BENTLEY'S BIRKIN BLOWER GOES DIGITAL*
BENTLEY'S BIRKIN BLOWER GOES DIGITAL*
- Blower Continuation Series reaches important milestone as digital model is completed by home-working team
- Twelve-strong series based on Bentley’s own ‘Team Blower’ supercharged 4½-litre built and raced by Sir Tim Birkin
- Combination of laser-scanning and precision measurement used to create accurate digital model for manufacture of new parts
- Twelve customers now specifying colour and trim options for their Continuation cars
- Series being delivered by Bentley Mulliner’s Classic division
- New cars form the world’s first pre-war race car continuation series
(Crewe, 16 April 2020) Bentley’s Blower Continuation Series project has this week reached an important milestone, with the completion of the digital CAD (Computer Aided Design) model that will serve as the master design and engineering reference for the new cars.

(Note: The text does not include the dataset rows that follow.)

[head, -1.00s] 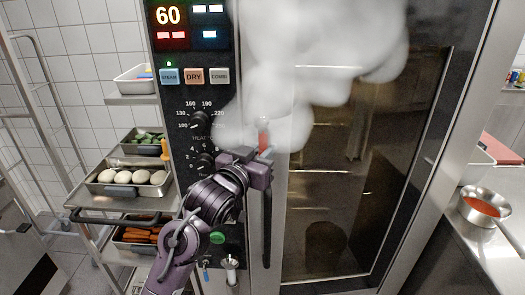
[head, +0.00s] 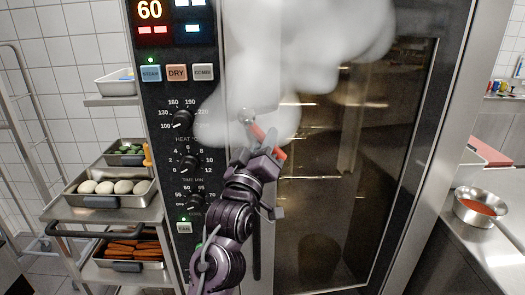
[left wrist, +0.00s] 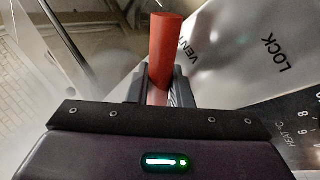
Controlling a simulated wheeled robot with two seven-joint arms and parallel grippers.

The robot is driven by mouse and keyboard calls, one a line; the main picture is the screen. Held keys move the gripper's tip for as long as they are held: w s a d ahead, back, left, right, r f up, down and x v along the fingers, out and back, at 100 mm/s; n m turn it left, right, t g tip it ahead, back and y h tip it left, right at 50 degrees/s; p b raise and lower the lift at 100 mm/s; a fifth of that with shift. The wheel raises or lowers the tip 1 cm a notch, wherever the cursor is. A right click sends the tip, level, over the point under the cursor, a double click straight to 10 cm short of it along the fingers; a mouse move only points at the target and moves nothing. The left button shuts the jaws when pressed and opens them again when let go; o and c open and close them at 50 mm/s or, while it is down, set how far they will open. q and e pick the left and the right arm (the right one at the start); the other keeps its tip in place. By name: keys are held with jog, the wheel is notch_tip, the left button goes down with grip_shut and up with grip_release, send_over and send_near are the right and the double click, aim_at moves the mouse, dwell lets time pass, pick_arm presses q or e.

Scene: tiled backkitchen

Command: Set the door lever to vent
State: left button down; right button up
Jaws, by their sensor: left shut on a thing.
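The red door lever (head: 257,131) sits on the oven's door edge, in front of the tall glass door (head: 345,170). It slants from a grey pivot (head: 246,116) down to the right. My left gripper (head: 268,152) is shut around the lever's lower part, with a red end showing past the fingers. In the left wrist view the red lever (left wrist: 167,48) stands up between the fingers (left wrist: 160,88). The printed word VENT (left wrist: 182,48) is right beside it, and LOCK (left wrist: 281,52) is further right. My right gripper is out of view.
White steam (head: 300,60) covers the upper door and part of the lever area. The control panel (head: 180,90) is left of the lever.

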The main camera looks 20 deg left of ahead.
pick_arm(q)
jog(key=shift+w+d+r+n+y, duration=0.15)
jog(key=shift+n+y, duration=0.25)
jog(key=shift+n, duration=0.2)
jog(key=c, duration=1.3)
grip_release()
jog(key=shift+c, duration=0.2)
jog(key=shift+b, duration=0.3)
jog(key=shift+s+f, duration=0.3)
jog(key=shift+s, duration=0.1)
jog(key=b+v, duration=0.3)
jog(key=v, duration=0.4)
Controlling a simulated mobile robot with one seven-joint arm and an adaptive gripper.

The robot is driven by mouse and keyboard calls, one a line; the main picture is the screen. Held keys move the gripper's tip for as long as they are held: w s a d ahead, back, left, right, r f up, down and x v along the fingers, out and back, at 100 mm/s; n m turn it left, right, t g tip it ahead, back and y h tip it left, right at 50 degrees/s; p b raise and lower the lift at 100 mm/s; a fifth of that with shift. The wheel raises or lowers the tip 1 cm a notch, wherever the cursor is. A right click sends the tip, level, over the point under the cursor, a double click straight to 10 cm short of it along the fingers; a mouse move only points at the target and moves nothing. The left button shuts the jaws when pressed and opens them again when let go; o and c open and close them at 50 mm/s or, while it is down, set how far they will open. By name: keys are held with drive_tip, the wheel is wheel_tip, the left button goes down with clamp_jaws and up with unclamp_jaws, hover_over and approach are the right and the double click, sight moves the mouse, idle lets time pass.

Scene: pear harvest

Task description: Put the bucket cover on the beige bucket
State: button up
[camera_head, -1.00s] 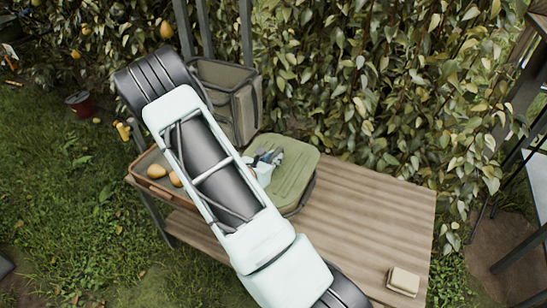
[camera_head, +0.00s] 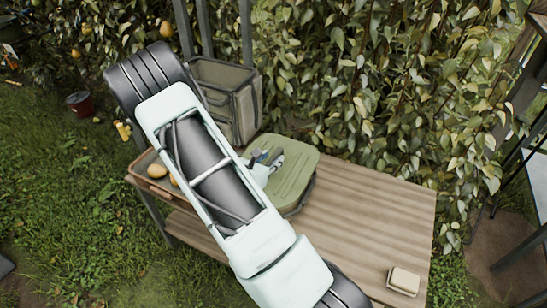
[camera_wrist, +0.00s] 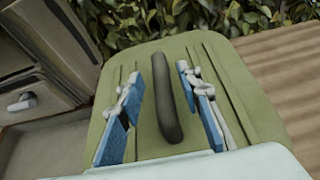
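The green bucket cover (camera_head: 297,170) lies flat on the wooden table, with a dark rim showing beneath its right edge. In the wrist view the cover (camera_wrist: 240,105) has grooves and a dark raised handle (camera_wrist: 170,115). My gripper (camera_head: 268,160) is over the cover's left part. In the wrist view my gripper (camera_wrist: 172,75) is open, its blue-padded fingers on either side of the handle with gaps to it. The beige bucket (camera_head: 246,112) stands open behind and left of the cover, partly hidden by my arm. Its wall (camera_wrist: 50,35) shows at upper left in the wrist view.
A brown tray (camera_head: 150,188) with pears (camera_head: 157,171) lies left of the cover, under my arm. A small beige block (camera_head: 403,281) lies at the table's front right. The table (camera_head: 370,215) is clear between. Leafy bushes (camera_head: 370,80) border the back.

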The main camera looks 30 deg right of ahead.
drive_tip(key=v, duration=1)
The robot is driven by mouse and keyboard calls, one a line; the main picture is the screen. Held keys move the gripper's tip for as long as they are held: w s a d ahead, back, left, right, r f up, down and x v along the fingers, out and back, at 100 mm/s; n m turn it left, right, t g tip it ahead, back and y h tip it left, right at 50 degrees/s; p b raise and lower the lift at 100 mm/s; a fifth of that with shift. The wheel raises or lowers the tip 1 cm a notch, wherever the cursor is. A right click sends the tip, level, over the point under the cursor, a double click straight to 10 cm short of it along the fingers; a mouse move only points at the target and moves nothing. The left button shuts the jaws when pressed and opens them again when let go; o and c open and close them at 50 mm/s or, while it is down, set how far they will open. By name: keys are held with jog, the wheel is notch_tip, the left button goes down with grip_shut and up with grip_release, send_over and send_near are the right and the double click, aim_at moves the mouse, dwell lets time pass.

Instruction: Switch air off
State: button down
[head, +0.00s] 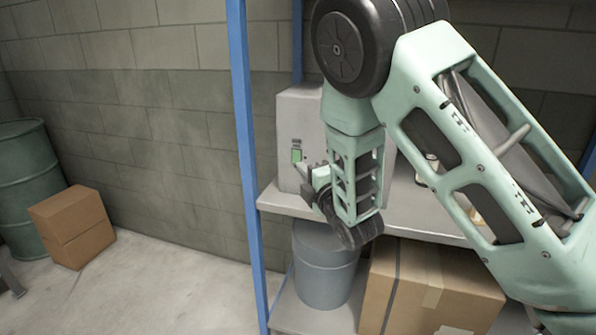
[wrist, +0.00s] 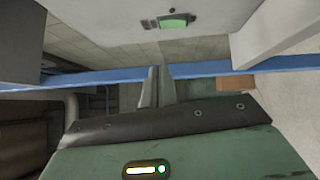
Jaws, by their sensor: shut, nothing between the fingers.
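A light grey box (head: 292,118) stands on the shelf, with a small green-lit switch (head: 296,155) on its front face. In the wrist view the green switch (wrist: 173,22) shows at the top centre, on the pale face of the box (wrist: 215,15). My gripper (head: 300,172) is just below and beside the switch in the head view, its fingers partly hidden by my wrist. In the wrist view my gripper (wrist: 157,72) is shut and empty, with its fingertips apart from the switch in the picture. I cannot tell whether it touches the box.
Blue rack posts (head: 245,150) frame the grey shelf (head: 415,220). Below stand a grey bucket (head: 322,270) and a cardboard box (head: 440,285). A green drum (head: 28,185) and another carton (head: 75,225) stand at left. The floor between is clear.

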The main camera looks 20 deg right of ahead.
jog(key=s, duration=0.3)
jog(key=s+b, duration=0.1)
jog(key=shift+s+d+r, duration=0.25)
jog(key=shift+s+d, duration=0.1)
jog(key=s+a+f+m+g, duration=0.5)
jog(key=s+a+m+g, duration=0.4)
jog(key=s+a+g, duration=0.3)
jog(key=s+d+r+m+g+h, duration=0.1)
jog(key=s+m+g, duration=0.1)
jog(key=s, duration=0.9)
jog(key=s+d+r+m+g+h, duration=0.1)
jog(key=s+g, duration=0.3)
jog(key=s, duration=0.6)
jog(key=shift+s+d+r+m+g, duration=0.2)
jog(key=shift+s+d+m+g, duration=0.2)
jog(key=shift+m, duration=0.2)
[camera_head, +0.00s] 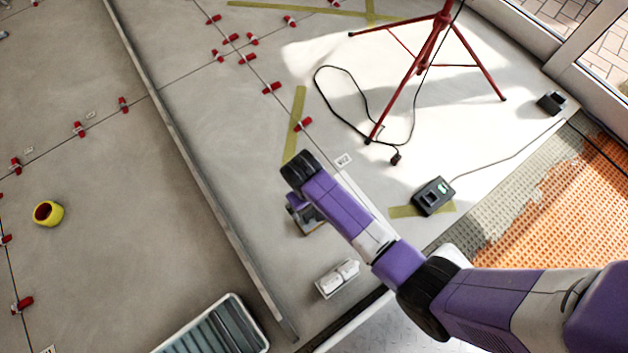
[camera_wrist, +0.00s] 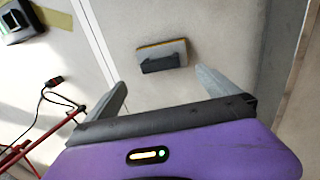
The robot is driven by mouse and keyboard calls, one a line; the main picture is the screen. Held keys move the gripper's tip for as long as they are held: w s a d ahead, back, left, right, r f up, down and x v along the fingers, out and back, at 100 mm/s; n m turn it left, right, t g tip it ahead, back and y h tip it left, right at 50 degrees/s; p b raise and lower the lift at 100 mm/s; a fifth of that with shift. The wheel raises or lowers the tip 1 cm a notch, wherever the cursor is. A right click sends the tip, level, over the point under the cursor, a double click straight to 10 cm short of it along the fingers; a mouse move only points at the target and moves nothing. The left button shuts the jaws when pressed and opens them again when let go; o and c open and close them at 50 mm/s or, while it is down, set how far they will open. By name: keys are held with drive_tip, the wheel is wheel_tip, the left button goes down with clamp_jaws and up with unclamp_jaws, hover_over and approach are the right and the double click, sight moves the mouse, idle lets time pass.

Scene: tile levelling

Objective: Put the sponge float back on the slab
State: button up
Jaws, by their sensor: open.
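The sponge float (camera_wrist: 162,57) has a pale grey plate, a thin yellow-orange edge and a dark handle. It lies handle up on a light grey slab (camera_wrist: 140,22), ahead of my fingertips in the wrist view. My gripper (camera_wrist: 161,82) is open and empty, its two fingers spread apart with the float beyond the gap. In the head view my gripper (camera_head: 303,212) hangs over the grey floor, and the float's tan edge (camera_head: 313,231) shows just beneath it. The rest of the float is hidden there by my arm.
A long metal straightedge (camera_head: 205,175) runs left of my gripper. A white pair of blocks (camera_head: 338,278) and a ribbed tray (camera_head: 215,330) are near the front. A charger (camera_head: 433,195), cable and red tripod (camera_head: 430,55) stand right. Yellow tape (camera_head: 48,213) lies left.

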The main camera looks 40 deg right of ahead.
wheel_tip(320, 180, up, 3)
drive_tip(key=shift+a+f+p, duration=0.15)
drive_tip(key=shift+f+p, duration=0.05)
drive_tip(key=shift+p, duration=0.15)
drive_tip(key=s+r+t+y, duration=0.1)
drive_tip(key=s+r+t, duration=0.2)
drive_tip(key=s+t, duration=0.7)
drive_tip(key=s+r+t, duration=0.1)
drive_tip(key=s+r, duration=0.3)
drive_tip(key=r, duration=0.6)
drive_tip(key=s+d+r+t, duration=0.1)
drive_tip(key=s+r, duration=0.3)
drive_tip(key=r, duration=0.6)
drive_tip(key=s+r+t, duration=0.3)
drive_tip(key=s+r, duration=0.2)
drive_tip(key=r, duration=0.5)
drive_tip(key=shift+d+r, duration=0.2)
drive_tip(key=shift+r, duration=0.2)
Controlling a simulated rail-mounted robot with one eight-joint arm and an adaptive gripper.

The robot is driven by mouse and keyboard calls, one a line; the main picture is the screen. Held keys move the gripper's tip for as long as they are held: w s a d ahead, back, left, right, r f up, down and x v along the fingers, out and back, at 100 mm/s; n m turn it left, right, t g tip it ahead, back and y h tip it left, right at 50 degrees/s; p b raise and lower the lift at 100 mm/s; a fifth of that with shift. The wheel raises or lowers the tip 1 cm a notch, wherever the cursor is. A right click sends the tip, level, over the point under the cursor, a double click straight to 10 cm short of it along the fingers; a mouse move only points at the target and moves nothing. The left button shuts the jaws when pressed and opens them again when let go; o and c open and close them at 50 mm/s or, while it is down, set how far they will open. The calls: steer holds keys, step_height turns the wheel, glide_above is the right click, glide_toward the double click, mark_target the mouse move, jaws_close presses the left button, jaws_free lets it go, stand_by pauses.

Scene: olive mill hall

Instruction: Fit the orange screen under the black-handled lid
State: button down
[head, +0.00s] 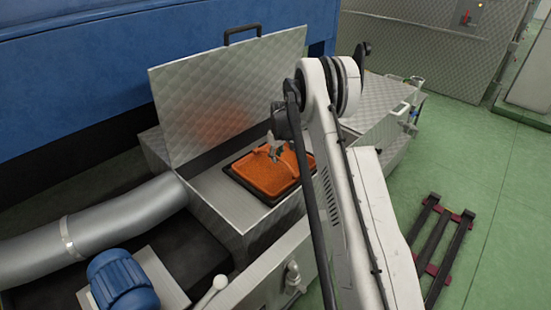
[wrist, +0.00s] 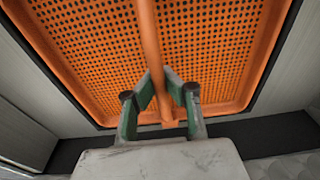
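The orange screen (head: 268,172) is a perforated tray with a raised rim and a bar handle across its middle. It lies in or over a black-edged opening (head: 233,178) in the metal housing; whether it is fully seated I cannot tell. The black-handled lid (head: 215,95) stands open behind it, its black handle (head: 242,34) at the top edge. My gripper (head: 275,152) is over the screen. In the wrist view, my gripper's green-padded fingers (wrist: 160,100) are on either side of the orange bar of the screen (wrist: 225,60); contact on both sides is not clear.
A second quilted-metal cover (head: 380,100) lies to the right of my arm. A grey duct (head: 100,232) and a blue motor (head: 122,280) are at the lower left. A dark-and-red pallet (head: 440,245) lies on the green floor at the right, with free floor around it.

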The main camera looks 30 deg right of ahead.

Announced last year, the Blower Continuation Series is a run of twelve new Bentley Blowers, each of which will be an exact mechanical copy of the 1929 Team Blower built and raced by Sir Tim Birkin, and now likely the most valuable Bentley in the world. The Continuation cars are being produced by a dedicated team in Bentley Mulliner’s Classic division, who cut their teeth on the recently restored 1939 Bentley Corniche and who are now working with a team of vintage specialists to re-engineer and build the suite of parts needed to bring the new series of cars to life.
All twelve of the new cars are already sold to keen collectors around the world, and the first stages of build for the Bentley’s own engineering prototype – Car Zero – will begin in earnest soon.
Bentley’s Team Blower has been carefully dismantled and then re-created in the digital world through a combination of precision laser-scanning and intricate hand measurement. The finished CAD model is comprised of 630 components across 70 assemblies, and is more than 2GB in size.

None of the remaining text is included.